• _WHAT THIS TASK INVOLVES_:
Which lines hold the word "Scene"? Copy each one.

* START RECORD LIST *

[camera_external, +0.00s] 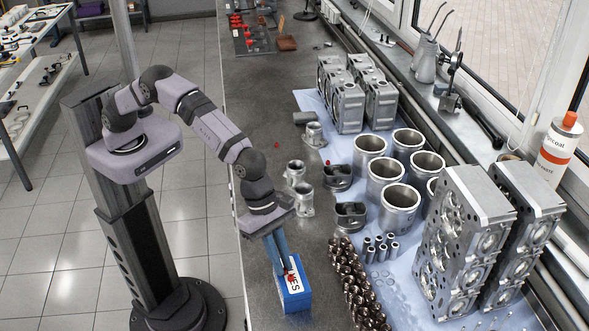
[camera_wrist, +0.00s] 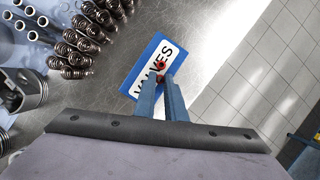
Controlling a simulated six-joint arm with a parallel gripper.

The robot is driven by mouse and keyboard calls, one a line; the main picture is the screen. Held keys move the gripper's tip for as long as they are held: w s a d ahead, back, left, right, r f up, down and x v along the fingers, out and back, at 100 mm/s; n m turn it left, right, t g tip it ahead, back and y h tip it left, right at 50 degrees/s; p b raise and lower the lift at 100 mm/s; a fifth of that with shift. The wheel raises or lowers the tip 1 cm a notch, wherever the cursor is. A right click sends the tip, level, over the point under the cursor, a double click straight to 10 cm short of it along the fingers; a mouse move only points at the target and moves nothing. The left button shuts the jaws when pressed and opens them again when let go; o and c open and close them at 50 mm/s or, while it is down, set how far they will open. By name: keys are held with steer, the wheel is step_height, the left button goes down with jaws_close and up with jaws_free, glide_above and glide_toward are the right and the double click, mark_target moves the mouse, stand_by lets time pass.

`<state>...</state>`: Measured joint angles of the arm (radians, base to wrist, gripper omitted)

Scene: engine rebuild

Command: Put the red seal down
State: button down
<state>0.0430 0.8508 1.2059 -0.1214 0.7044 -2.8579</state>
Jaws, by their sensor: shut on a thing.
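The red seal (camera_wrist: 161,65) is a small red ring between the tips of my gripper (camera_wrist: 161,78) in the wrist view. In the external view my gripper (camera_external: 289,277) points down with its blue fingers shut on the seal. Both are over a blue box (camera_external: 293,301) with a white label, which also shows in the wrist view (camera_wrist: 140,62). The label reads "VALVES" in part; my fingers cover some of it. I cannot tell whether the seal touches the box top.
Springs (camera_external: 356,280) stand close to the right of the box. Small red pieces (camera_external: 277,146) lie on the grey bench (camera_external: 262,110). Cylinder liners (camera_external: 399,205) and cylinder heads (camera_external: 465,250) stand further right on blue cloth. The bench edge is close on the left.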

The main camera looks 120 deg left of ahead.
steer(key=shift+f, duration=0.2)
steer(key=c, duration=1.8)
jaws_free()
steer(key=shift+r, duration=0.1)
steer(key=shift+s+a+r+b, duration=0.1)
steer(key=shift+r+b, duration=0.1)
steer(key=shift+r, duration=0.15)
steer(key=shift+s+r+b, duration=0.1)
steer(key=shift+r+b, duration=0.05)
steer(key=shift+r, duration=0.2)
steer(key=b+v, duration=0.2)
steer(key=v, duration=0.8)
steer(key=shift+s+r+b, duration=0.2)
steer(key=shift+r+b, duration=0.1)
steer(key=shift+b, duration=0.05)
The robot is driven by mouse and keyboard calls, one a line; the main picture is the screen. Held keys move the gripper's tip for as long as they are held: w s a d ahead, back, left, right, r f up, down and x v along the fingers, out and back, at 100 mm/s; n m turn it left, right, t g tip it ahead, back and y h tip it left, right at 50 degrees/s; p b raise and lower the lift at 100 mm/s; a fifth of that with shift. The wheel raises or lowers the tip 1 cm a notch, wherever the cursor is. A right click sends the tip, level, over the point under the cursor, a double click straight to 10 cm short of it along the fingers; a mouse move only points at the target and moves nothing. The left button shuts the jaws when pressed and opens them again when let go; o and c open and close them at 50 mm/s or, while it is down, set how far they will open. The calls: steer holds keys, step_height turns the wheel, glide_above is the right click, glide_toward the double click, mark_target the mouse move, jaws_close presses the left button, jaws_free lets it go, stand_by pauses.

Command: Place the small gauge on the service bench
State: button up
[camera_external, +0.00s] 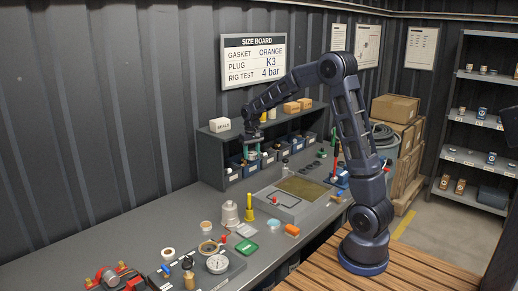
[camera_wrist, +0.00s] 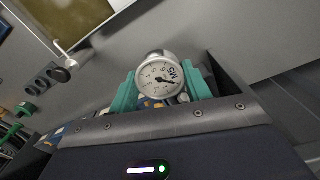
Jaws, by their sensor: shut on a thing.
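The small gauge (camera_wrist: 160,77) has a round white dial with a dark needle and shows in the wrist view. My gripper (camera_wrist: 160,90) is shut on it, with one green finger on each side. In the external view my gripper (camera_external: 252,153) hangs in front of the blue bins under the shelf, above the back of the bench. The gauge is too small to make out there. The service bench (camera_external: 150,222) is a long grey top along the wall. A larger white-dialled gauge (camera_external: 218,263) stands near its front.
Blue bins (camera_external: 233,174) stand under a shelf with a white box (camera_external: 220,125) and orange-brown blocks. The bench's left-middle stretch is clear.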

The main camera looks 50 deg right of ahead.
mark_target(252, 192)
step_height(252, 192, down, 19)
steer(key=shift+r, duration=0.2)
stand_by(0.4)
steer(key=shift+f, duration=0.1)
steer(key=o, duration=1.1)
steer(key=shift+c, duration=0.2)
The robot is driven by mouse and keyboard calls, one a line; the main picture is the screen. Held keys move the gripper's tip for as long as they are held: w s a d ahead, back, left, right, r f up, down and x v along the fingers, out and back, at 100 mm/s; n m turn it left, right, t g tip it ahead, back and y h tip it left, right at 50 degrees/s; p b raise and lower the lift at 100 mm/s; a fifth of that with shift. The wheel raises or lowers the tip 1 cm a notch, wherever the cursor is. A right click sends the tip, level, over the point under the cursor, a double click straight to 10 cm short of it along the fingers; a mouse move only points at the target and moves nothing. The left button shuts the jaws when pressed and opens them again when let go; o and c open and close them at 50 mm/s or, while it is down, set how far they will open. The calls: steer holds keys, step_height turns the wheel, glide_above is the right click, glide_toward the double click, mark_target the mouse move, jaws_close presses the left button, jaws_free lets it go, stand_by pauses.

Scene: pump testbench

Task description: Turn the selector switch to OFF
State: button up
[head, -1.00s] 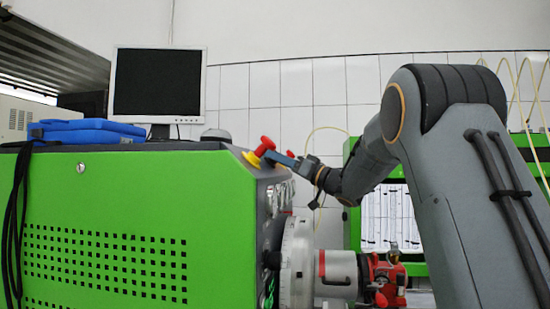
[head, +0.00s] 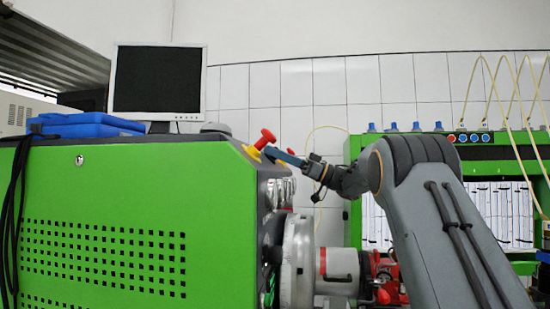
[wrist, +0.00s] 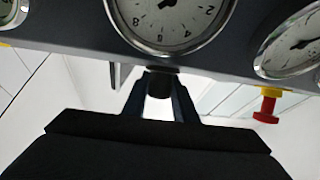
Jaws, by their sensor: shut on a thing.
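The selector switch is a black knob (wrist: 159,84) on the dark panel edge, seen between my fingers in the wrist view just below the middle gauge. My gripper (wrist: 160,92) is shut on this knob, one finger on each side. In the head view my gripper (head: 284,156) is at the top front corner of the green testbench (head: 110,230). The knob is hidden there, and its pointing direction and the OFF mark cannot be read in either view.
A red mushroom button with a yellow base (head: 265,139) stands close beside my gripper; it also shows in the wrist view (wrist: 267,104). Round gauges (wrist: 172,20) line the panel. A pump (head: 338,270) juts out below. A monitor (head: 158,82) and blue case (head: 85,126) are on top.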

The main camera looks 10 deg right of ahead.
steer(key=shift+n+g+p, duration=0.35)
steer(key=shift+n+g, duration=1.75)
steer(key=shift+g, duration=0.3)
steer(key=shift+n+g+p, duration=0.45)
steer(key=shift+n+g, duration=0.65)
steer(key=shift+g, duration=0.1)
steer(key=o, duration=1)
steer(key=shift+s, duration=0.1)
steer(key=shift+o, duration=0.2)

* END RECORD LIST *
* START RECORD LIST *

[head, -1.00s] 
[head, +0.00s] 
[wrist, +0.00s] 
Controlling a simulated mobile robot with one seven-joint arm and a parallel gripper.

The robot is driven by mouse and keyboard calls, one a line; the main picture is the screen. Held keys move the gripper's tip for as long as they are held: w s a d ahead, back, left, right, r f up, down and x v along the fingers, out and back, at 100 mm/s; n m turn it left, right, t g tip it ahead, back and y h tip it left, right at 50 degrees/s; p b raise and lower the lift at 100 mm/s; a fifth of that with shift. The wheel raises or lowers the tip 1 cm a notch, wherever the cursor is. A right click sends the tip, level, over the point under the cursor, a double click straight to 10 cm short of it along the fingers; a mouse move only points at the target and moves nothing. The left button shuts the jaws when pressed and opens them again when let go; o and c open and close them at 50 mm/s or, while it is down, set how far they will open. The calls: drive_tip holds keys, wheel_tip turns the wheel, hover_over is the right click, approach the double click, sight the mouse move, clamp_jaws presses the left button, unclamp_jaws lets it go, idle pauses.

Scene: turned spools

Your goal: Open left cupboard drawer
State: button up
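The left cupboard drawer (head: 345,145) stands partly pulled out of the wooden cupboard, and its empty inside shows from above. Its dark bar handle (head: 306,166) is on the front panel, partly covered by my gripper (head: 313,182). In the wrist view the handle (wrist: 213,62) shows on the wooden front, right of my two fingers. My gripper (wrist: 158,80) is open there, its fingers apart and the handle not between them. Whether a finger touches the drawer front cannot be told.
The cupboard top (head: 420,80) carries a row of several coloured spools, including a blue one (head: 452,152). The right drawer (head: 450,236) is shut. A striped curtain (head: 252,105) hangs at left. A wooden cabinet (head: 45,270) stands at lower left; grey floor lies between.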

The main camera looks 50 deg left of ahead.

* END RECORD LIST *

• _RESULT_:
Scene: engine rebuild
Scene: pump testbench
Scene: turned spools

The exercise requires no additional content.